- Robot episode data
• • • • • • •
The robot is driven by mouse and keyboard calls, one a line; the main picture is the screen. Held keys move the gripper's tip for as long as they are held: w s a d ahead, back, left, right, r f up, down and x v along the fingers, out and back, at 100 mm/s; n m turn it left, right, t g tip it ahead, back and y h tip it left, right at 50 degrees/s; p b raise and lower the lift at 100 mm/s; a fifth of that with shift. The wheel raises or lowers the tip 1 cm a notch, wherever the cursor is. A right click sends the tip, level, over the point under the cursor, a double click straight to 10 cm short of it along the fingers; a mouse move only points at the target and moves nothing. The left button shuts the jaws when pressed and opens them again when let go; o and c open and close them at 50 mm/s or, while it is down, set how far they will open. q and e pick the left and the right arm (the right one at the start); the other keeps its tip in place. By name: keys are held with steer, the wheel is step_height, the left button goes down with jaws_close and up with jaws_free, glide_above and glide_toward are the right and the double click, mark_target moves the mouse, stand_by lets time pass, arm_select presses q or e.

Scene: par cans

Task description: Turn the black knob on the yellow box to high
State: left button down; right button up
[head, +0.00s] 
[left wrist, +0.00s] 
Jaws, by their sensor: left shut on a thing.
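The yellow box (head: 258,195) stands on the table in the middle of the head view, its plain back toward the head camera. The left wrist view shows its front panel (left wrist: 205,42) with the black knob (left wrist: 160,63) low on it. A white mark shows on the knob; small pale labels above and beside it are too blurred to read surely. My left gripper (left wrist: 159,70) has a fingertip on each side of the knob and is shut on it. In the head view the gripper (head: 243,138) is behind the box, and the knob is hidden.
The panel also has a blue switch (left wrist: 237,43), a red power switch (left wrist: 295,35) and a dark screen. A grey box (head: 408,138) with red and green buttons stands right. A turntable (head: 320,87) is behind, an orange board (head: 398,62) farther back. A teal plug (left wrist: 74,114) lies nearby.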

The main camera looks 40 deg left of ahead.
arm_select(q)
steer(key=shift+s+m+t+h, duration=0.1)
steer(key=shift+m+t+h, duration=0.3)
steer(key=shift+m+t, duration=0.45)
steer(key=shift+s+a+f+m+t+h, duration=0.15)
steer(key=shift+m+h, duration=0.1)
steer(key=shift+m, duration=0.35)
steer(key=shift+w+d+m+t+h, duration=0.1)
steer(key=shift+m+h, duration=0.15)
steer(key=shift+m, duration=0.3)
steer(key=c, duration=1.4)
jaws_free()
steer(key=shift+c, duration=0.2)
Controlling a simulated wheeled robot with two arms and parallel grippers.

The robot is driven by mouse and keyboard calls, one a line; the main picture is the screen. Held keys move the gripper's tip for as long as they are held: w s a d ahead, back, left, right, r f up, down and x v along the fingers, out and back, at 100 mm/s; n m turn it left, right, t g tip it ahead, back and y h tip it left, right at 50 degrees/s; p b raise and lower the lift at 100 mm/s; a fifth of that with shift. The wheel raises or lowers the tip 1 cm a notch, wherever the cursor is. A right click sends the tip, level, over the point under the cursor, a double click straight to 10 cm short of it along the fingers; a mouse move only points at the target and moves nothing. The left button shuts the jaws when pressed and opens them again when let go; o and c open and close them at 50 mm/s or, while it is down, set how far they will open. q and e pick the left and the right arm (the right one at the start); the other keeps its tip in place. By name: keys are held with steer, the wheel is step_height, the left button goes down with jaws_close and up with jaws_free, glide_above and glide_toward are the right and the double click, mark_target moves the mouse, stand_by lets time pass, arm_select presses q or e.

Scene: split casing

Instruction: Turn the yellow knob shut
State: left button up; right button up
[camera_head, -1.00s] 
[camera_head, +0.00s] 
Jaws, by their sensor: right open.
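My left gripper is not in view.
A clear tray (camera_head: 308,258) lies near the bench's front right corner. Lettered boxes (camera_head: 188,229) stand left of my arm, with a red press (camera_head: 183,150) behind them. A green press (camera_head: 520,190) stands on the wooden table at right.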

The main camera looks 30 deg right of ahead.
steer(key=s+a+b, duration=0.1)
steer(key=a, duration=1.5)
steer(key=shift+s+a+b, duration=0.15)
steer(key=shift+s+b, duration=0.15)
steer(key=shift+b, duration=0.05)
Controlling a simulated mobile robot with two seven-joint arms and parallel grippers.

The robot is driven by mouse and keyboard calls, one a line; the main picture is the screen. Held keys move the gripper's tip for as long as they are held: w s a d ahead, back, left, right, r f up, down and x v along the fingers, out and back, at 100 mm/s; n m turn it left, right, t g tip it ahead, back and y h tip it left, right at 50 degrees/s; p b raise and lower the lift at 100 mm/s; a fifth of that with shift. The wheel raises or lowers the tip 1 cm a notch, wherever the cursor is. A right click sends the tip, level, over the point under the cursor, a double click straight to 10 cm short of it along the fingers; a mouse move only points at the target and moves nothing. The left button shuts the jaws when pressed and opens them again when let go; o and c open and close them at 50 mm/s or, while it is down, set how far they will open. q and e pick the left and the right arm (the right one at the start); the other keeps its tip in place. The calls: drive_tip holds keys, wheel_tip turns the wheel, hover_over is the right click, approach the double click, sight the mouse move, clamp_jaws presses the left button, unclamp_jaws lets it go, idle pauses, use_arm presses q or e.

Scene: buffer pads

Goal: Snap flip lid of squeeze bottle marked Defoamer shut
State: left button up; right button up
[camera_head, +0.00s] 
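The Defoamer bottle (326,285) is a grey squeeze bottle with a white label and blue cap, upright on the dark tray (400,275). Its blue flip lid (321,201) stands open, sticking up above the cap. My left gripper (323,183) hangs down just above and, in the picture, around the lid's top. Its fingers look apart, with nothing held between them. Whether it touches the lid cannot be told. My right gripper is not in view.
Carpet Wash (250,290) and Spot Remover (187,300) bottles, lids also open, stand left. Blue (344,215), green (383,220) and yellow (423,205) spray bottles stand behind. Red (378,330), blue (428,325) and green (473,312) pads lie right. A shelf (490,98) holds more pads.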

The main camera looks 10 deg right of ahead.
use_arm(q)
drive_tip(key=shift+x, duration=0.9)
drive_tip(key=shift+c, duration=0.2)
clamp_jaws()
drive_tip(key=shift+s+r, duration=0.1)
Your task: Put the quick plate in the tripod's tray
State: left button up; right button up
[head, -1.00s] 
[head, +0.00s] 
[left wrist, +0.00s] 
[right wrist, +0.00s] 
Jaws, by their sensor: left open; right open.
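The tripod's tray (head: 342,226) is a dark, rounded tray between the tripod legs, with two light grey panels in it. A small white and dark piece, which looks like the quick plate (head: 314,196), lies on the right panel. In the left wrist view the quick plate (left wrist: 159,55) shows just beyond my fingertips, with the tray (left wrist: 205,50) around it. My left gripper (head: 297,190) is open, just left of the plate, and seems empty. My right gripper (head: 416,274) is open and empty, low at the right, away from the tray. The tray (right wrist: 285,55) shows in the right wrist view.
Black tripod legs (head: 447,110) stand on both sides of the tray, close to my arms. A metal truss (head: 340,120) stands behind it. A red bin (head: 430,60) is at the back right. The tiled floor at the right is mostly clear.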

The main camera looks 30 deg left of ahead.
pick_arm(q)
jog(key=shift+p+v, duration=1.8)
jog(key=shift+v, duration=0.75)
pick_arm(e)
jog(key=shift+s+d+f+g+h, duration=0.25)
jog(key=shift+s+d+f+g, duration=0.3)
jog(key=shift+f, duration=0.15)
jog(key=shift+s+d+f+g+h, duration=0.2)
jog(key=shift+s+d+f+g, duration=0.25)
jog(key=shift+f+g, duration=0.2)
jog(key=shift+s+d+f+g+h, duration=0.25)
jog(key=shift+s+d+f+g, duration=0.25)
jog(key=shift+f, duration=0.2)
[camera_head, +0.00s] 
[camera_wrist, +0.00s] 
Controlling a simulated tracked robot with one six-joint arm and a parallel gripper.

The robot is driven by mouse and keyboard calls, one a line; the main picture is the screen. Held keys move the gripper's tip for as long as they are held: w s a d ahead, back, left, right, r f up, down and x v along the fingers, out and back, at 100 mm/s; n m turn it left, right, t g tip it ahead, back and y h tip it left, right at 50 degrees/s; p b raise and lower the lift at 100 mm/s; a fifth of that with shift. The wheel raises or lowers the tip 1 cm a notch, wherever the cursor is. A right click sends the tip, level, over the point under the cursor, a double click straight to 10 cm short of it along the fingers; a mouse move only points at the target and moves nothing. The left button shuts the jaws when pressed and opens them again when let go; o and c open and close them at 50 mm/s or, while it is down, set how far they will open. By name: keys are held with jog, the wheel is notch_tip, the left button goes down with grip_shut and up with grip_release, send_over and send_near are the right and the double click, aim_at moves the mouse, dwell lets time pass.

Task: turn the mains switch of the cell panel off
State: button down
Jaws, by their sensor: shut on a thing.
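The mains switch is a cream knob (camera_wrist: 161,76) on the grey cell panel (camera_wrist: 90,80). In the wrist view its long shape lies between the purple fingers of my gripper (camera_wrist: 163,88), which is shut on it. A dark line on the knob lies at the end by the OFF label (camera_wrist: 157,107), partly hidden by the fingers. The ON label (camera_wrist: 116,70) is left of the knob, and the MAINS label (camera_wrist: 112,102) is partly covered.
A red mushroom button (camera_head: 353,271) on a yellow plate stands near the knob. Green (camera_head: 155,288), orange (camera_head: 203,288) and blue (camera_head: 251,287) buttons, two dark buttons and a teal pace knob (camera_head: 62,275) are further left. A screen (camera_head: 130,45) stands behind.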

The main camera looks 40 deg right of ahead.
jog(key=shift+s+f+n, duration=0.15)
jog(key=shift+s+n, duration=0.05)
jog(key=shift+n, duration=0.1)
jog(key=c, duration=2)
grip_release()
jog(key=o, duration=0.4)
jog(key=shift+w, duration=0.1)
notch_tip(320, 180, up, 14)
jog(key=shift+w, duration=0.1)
• • • • • • •
- YOUR GOAL
Exactly the lines from the line with "lets time pass." to the line with "State: button down", both included, are to be extracted, and no others.

- WRITTEN RESPONSE
The robot is driven by mouse and keyboard calls, one a line; the main picture is the screen. Held keys move the gripper's tip for as long as they are held: w s a d ahead, back, left, right, r f up, down and x v along the fingers, out and back, at 100 mm/s; n m turn it left, right, t g tip it ahead, back and y h tip it left, right at 50 degrees/s; p b raise and lower the lift at 100 mm/s; a fifth of that with shift. The wheel raises or lowers the tip 1 cm a notch, wherever the cursor is. A right click sends the tip, level, over the point under the cursor, a double click straight to 10 cm short of it along the fingers; a mouse move only points at the target and moves nothing. The left button shuts the jaws when pressed and opens them again when let go; o and c open and close them at 50 mm/s or, while it is down, set how far they will open. By name: keys are held with jog, the wheel is notch_tip, the left button goes down with grip_shut and up with grip_release, send_over and send_near are the right and the double click, aim_at moves the mouse, dwell lets time pass.

Task: turn the mains switch of the cell panel off
State: button down

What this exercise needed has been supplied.